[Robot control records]

☆ ☆ ☆ ☆ ☆ ☆ ☆

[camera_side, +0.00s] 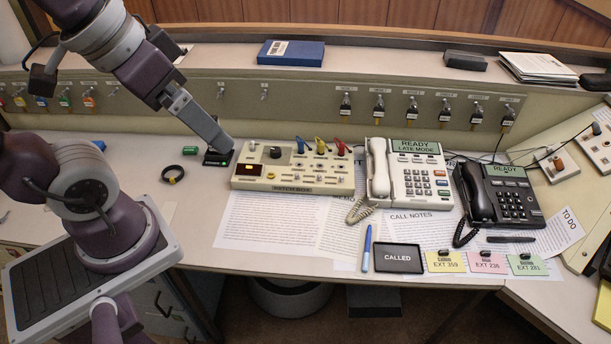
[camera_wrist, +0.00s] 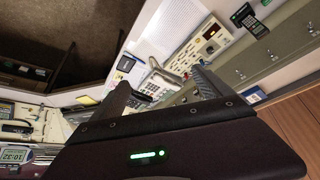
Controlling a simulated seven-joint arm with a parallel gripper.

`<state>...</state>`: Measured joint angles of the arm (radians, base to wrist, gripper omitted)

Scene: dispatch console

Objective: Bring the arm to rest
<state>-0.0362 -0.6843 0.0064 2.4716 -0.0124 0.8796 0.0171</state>
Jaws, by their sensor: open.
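My gripper (camera_side: 218,142) hangs at the end of my arm over the left part of the desk in the side view. It points down and to the right, in front of a small black device (camera_side: 217,158) by the console's left edge. I cannot tell its exact height above the desk. In the wrist view my gripper (camera_wrist: 160,86) shows two dark fingers spread apart with nothing held between them. The beige switch console (camera_wrist: 207,38) and the white phone's handset (camera_wrist: 163,70) show beyond the fingers.
The console (camera_side: 290,186), white phone (camera_side: 415,185) and black phone (camera_side: 508,200) line the desk. A blue book (camera_side: 291,53) lies on the rear shelf. A CALLED tray (camera_side: 398,269) and coloured cards are in front.

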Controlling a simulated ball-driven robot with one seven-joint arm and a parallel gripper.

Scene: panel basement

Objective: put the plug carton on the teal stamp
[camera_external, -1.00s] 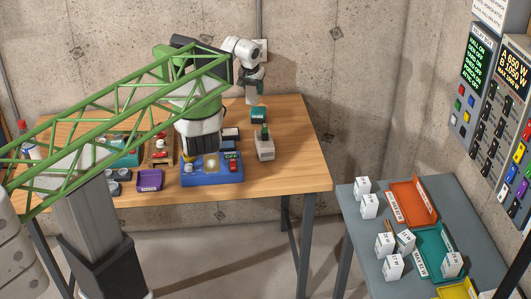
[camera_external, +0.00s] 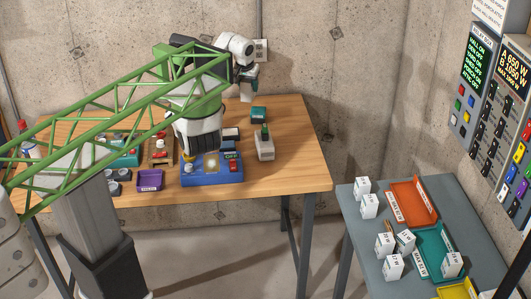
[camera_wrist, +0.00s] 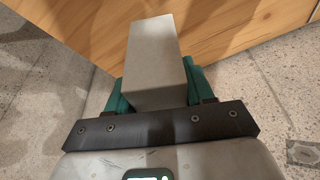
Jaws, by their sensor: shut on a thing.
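My gripper (camera_external: 247,83) is shut on a plain pale box, taken as the plug carton (camera_external: 246,94). It hangs near the table's back edge, by the wall. In the wrist view the carton (camera_wrist: 157,55) sits between the teal fingers of my gripper (camera_wrist: 157,82), its grey faces bare of any readable print. A small teal block with a dark front, which looks like the teal stamp (camera_external: 258,113), lies on the table just right of and nearer than the carton. The carton is apart from it. No teal stamp shows in the wrist view.
A grey side table (camera_external: 365,230) holds trays and white cartons.

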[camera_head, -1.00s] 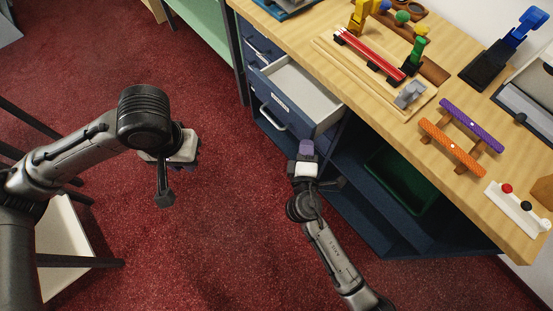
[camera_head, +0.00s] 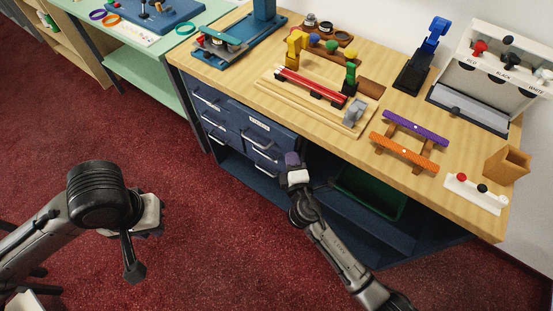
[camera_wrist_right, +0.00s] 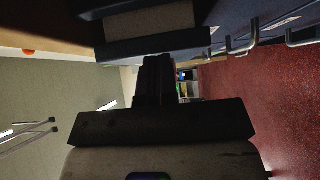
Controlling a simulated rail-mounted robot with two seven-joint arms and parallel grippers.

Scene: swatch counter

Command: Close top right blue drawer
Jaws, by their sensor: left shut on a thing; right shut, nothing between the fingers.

☆ ☆ ☆ ☆ ☆ ☆ ☆

## [Problem description]
Make an exact copy of the lines from the one with "wrist, gripper omitted)" through the one with "Controlling a simulated rail-mounted", both ends in, and nothing else. Drop every picture.

## [Answer in full]
`<state>...</state>`: Measured joint angles of the arm (radians, base to wrist, gripper omitted)

Scene: dispatch console

Objective: Bring the arm to rest
<state>-0.0362 -0.6843 0.0064 2.4716 -0.0124 0.8796 0.0171</state>
Jaws, by their sensor: open.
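My gripper (camera_side: 218,142) hangs at the end of my arm over the left part of the desk in the side view. It points down and to the right, in front of a small black device (camera_side: 217,158) by the console's left edge. I cannot tell its exact height above the desk. In the wrist view my gripper (camera_wrist: 160,86) shows two dark fingers spread apart with nothing held between them. The beige switch console (camera_wrist: 207,38) and the white phone's handset (camera_wrist: 163,70) show beyond the fingers.
The console (camera_side: 290,186), white phone (camera_side: 415,185) and black phone (camera_side: 508,200) line the desk. A blue book (camera_side: 291,53) lies on the rear shelf. A CALLED tray (camera_side: 398,269) and coloured cards are in front.

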Controlling a simulated ball-driven robot with one seven-joint arm and a parallel gripper.

Scene: panel basement

Objective: put the plug carton on the teal stamp
[camera_external, -1.00s] 
[camera_external, +0.00s] 
[camera_wrist, +0.00s] 
Jaws, by their sensor: shut on a thing.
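My gripper (camera_external: 247,83) is shut on a plain pale box, taken as the plug carton (camera_external: 246,94). It hangs near the table's back edge, by the wall. In the wrist view the carton (camera_wrist: 157,55) sits between the teal fingers of my gripper (camera_wrist: 157,82), its grey faces bare of any readable print. A small teal block with a dark front, which looks like the teal stamp (camera_external: 258,113), lies on the table just right of and nearer than the carton. The carton is apart from it. No teal stamp shows in the wrist view.
A grey side table (camera_external: 365,230) holds trays and white cartons.

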[camera_head, -1.00s] 
[camera_head, +0.00s] 
[camera_wrist_right, +0.00s] 
Controlling a simulated rail-mounted robot with two seven-joint arms and parallel grippers.

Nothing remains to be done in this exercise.